Y en esa coyuntura propicia los adversarios teológicos, los fariseos, comisionan a un gran experto para poner a prueba al Maestro. A ver si es capaz de jerarquizar la multiplicidad de preceptos que nos dan cobertura: ¿Cual es el principal?
Jesús responde siempre cuando se trata de dar testimonio de la Verdad, para eso ha venido al mundo. «El primero es Amarás al Señor, tu Dios» le recuerda. No se conforma con la cita literal del Deuteronomio (Dt 6, 5), sino que enfatiza la personalización; no se trata de un amor abstracto, deista, sino de amar a «tu» Señor. A Él depondrás todas tus fuerzas, todo tu corazón, toda tu alma. A tí te lo digo; todo para tu Señor.
Para que ese amor sea auténtico, sin doblez, sin incongruencia entre lo que dices y lo que hay en lo profundo de tu ser, no mires al Innombrable -que nadie puede ver- sino que el contraste lo tienes en tu prójimo. Ese que es tan visible que te gustaría no ver; ese próximo es al que tienes que amar (como primer y principal mandamiento). De nada sirve proclamar a los cuatro vientos, y con todas las solemnidades que queráis, que amais a Dios, si no puedes «ni ver» a tu hermano. San Juan lo aclaró de forma supina: «Quien dice que está en la luz y aborrece a su hermano está aún en las tinieblas» (I Jn 2, 9).
Esta proyección hacia la vida cotidiana, hacia la práctica, iguala a saduceos y fariseos; sus respectivas creencias son compatibles con el odio, la aversión, la indiferencia o el olvido del hermano, del concreto prójimo. Es lo que Jesús añade al «maestro de la Ley», para que de verdad la entienda; hay un precepto «semejante» a la Ley suprema de Israel; «Ama a tu prójimo como a tí mismo». «Yo soy» te lo dice. Y no como término de comparación – que sea tan inténsamente como te dicte tu egoismo- sino con inclusividad general del amor, que dice tanto hacia tí (empezando por el instinto de supervivencia) como por los demás (a quién ha dado la vida Dios). Y ten muy presente que Dios os ha creado a todos a su imagen y semejanza (Gn 1, 26). La imago Dei está muy citada, y con razón, pero hoy conviene -precisamente- hablar de la «semejanza». Es el propio Jesús quien lo asegura: «El segundo es semejante a él«.

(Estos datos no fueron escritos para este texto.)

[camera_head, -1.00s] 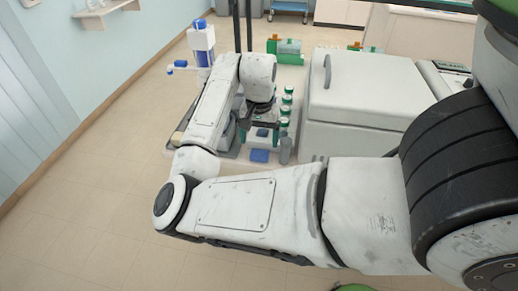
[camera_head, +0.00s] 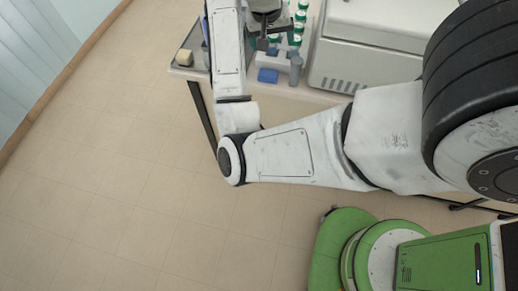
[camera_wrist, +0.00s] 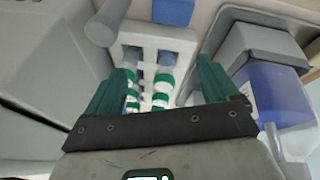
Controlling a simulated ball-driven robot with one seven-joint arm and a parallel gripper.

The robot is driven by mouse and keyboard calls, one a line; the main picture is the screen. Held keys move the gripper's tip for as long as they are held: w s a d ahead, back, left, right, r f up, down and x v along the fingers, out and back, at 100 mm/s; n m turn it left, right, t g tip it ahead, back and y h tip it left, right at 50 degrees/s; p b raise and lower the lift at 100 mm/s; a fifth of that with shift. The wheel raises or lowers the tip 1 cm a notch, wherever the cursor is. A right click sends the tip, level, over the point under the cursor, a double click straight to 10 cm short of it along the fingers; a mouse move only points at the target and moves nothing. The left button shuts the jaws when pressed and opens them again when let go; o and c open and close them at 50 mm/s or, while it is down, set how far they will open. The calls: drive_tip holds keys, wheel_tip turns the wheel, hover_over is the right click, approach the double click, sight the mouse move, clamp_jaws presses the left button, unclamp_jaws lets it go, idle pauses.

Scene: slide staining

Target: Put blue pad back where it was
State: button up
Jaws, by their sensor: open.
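The blue pad (camera_head: 267,75) looks like a small blue block near the front edge of the bench in the head view. It also shows at the top edge of the wrist view (camera_wrist: 173,11), partly cut off, beyond a white rack. My gripper (camera_wrist: 160,68) is open, its two green fingers spread wide, with nothing clearly held between them. The fingers frame white-and-green bottles (camera_wrist: 163,83) that appear below and beyond them. In the head view my gripper is at the top, behind the blue pad, and partly hidden by my arm.
A white rack (camera_wrist: 180,38) and a grey cylinder (camera_wrist: 101,31) are close to the pad. A large pale machine (camera_head: 365,45) stands to the right. A grey tray (camera_wrist: 218,30) holds a clear blue container (camera_wrist: 280,95).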

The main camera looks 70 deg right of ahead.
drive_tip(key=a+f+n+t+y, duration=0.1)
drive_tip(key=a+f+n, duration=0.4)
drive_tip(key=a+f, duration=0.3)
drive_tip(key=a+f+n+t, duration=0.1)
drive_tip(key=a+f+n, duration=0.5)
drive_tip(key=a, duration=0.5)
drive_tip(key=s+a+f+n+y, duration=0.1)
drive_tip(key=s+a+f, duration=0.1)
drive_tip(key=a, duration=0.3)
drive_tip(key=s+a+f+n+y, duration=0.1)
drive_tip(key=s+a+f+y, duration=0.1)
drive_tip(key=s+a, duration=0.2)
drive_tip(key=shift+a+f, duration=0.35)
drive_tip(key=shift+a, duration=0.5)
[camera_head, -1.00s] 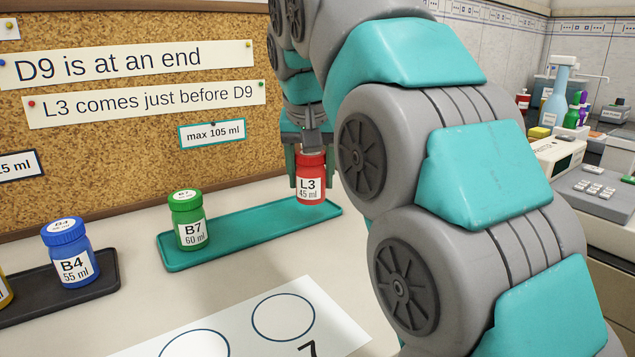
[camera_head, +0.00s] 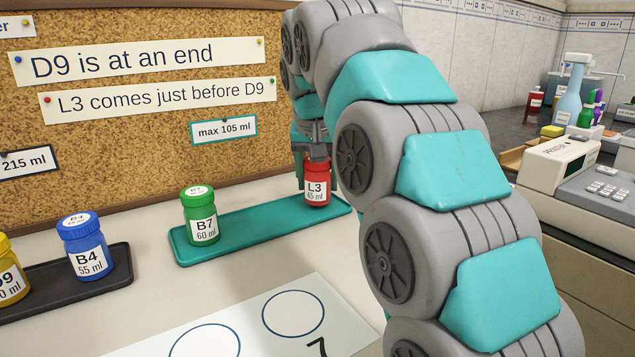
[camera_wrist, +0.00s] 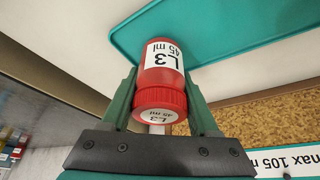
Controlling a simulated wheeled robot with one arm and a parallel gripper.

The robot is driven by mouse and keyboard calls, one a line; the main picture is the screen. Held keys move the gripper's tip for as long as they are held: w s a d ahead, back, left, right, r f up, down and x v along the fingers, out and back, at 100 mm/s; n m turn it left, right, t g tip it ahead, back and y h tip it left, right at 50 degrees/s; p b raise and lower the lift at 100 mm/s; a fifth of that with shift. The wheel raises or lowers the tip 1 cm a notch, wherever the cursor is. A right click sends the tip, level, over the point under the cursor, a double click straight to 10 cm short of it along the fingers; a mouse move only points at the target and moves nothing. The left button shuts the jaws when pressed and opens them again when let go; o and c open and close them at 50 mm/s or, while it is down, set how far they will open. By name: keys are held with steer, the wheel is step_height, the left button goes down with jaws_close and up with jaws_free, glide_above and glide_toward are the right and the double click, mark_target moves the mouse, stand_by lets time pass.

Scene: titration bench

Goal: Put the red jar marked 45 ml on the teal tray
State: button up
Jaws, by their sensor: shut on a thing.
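The red jar (camera_head: 317,190), labelled L3 and 45 ml, is upright at the right end of the teal tray (camera_head: 262,225). Its base appears at the tray surface, but I cannot tell whether it bears on it. My gripper (camera_head: 315,165) is shut on the jar from above, partly hidden by my arm. In the wrist view, the fingers of my gripper (camera_wrist: 160,108) flank the red lid, and the red jar (camera_wrist: 163,72) points towards the teal tray (camera_wrist: 225,25).
A green jar B7 (camera_head: 200,217) stands on the teal tray's left part, with bare tray between it and the red jar. A dark tray (camera_head: 40,288) at left holds a blue jar B4 (camera_head: 84,248) and a yellow jar (camera_head: 8,275). A white sheet with circles (camera_head: 255,325) lies in front.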

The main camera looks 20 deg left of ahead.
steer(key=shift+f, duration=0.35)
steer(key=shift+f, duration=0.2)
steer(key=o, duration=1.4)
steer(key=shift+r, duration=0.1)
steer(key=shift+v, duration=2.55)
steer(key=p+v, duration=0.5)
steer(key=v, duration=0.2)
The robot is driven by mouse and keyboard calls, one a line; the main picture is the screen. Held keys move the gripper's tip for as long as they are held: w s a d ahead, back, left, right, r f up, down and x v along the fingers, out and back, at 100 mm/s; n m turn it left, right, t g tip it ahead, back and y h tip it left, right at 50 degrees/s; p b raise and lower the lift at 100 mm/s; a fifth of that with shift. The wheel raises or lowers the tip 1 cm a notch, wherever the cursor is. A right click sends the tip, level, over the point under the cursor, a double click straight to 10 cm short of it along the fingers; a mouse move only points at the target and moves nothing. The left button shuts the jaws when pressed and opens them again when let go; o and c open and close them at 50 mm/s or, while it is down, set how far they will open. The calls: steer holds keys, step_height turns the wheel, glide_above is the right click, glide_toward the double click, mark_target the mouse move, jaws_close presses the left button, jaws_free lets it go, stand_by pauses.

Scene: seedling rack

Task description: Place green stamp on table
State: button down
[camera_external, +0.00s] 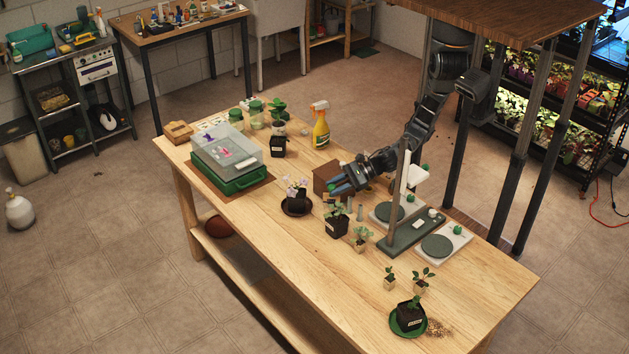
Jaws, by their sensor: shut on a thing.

Por eso la Iglesia no tiene duda y se cuida muy mucho de no separar lo que Dios ha unido. El nº 1878 del Catecismo concluye sin ambages: «El amor al prójimo es inseparable del amor a Dios».
El verdadero Maestro le explica al legista, enviado por el capcioso conciliábulo de los fariseos, que la respuesta es más amplia que la pregunta: » En estos dos mandamientos se sostiene toda la Ley y los Profetas». En los dos. Son los dos. No hay espacio para la hipocresía, para la apariencia, para la fe sin obras. El magisterio seguro trae a colación, justo aquí, la semejanza. «Existe cierta semejanza entre la unidad de las personas divinas y la fraternidad que los hombres deben instaurar entre ellos, en la verdad y en el amor.» (Ibidem).